I have used relational databases for years. I've used them to store mailing lists, email account data for postfix, blog and forum data, and more. They are convenient and powerful time savers. Most of what I have learned has been indirectly learned while studying something else; documentation for a computer programming language like PHP or Python, a book on website design for commerce, or documentation and code for an open source project like Wordpress or Drupal. As a result, my knowledge is adequate for simple tasks and queries, but I'm nowhere near ready to be a database admin. What I know is incomplete, adequate for my actual needs, but with gaping holes in my knowledge.
Until this week, I was comfortable with this fact.
I found this systematic and foundational introduction to database design clear, interesting, and enjoyable--so much so that I have ordered a few more books on database theory and design and SQL for further study. Contrast that with the indirect introductions I have previously encountered that made me want to ignore the topic, except for the aspects vital to my task(s) at hand.
The Manga Guide to Databases uses a somewhat silly, but pleasant story with well drawn artwork to ease the reader into a complicated subject that requires paying a bit of attention to for comprehension. It begins with the assumption that the reader knows nothing about the topic, so it would be perfect as a base level introductory text, especially for high school aged readers (or those of us who are a bit older, but who still enjoy a bit of whimsy).
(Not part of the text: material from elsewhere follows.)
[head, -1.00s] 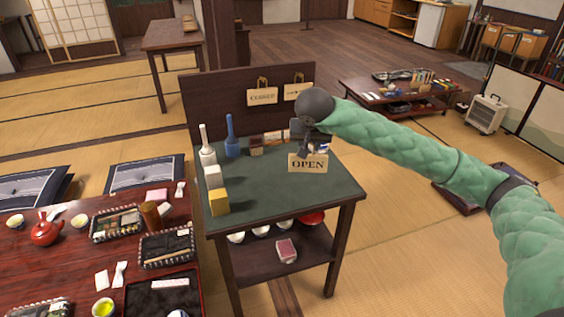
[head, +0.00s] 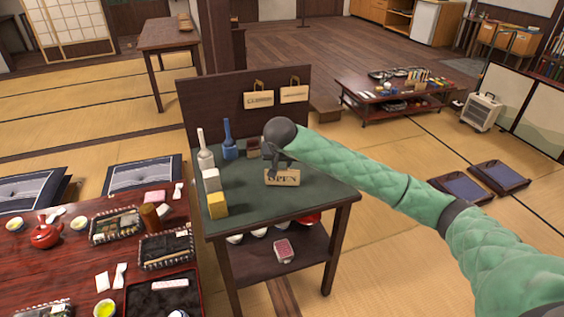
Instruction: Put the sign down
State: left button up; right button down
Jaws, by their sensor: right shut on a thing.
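The wooden OPEN sign (head: 282,178) is at the middle of the small dark table's green top (head: 265,205). My right gripper (head: 275,164) is shut on the sign from above, with the arm coming in from the right. The sign's lower edge is at or just above the green surface; I cannot tell if it touches. Two more signs, one reading CLOSED (head: 258,98) and another (head: 294,94), hang on the table's back board (head: 215,105). My left gripper is not in view.
On the green top's left stand a white bottle (head: 205,150), a blue bottle (head: 229,140), a white block (head: 211,180) and a yellow block (head: 217,205). Small items behind are partly hidden by my arm. The green top's front and right are clear. A red lunch table (head: 75,262) stands left.

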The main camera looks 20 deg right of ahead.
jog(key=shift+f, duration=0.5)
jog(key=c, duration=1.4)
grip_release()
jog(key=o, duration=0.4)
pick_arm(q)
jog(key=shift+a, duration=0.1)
We start with the question "What is a database?" and a great description of how and why they are useful. We move into a basic definition of relational databases with a very brief mention of other types of databases that exist. The fun continues with a chance to design a database around the model of entities and relationships.
Once the foundation is laid with a conceptual understanding of databases and their design, structured query language (SQL) is introduced. I was thrilled to discover this wasn't product specific language, but rather standard ANSI, at least as far as I can tell (okay, I know a little more than I let on earlier, but I still consider myself a database/SQL novice). That is great, because it means that whatever is learned here should apply anywhere, whether using MySQL, PostgreSQL, Oracle, Access, Microsoft SQL Server, or whatever, so long as the product conforms to the standard. This certainly isn't a complete SQL introductory text, but it is enough to get a person started understanding the basic concepts and how to operate a database.
Ultimately, the book was a success. I wouldn't kid anyone into thinking that reading and understanding this book would make a person capable of real database administration, but it does give a clear and solid foundation for further study, and in my case has whet my appetite for going back to fill in some personal knowledge gaps that I have been content to let exist for a very long time.
Mana Takahashi, The Manga Guide to Databases (No Starch Press, 2004)
No Starch Press, one of the great repositories of Linux knowledge in America, bills itself as "the finest in geek entertainment." True, that, and they have outdone themselves in this regard by importing, translating, and publishing Ohmsha Press' edumanga series of books. I've been intrigued by these for a few years, and I figured the best place to start would be with one where I'm conversant with the material; that way I could make comments that are at least halfway intelligent. (Assuming any of my comments are halfway intelligent; I leave that to the reader to decide.) The Manga Guide to Databases was the obvious choice, given that I've been a database administrator/developer/what-have-you for fifteen years now. And if the rest of the series is as solid as this one, then I may have found a new meaning for the phrase "made of awesome." If I were a teacher (I don't have the patience for it) doing an intro to databases course, this would be one of the texts.
The setting is the Kingdom of Kon, a small island nation whose GNP come from fruit exports. While the king and queen are off touring some of the nations that import Kon's fruit, they've left Princess Ruruna and her trusty aide Cain in charge. When an increase in the price of apples goes horribly wrong, Ruruna realizes Kon needs a better way to manage its business. Enter Tico the Database Fairy, who spends the book teaching Ruruna and Cain about the benefits of storing business data in a relational database, teaching them how to design, construct, and use a simple business database. There's also a romantic subplot with Ruruna and the prince of a neighboring kingdom that adds a bit of interest for folks who look at this sort of thing as a chore.
Simply put, this is great stuff. There are a few things that could probably have been done better (Takahashi uses FROM x,y WHERE clauses instead of using JOINs, for example), but I assume some things were done the way they are for maximum portability; JOINs aren't terribly common in MyISAM databases, for example (at least judging by the MySQL books I've been reading). Still, if you're using this as a text for teaching a class, you can add in supplementary material about the bits that aren't here, or that are taught differently than you'd do it. But as far as getting students to read and understand the material, you may be hard-pressed to find a book that's this fun anywhere else, and students who have fun while learning are happy students. Well worth your time. ****
Overall I found this book quite nice and helpful. I have 13 years of experience as a professional programmer but I've never done any database programming. The reason I'm writing this review is to raise one question/nitpick about the example application that it uses pretty much throughout. The example portrays it as feature that once a database is used, prices used in orders automatically update when prices change. It seems to me this is a bug, not a feature. In designing a real system, the prices recorded in an order should remain fixed at the time of order, shouldn't they? Maybe I'm looking for this example to be too realistic. On the other hand, this seems to me such an obvious concern that it makes the example a bit confusing.
My other nitpick is one I saw raised elsewhere, which is that the SQL syntax used for joins is a bit weird. In particular the JOIN keyword is not used; instead the join conditions are placed in the WHERE clause. The place where I saw this nitpick raised suggested it was an older syntax. In general joins are not really delved into, but I can't really fault the book for that; it is not trying to be an in-depth book.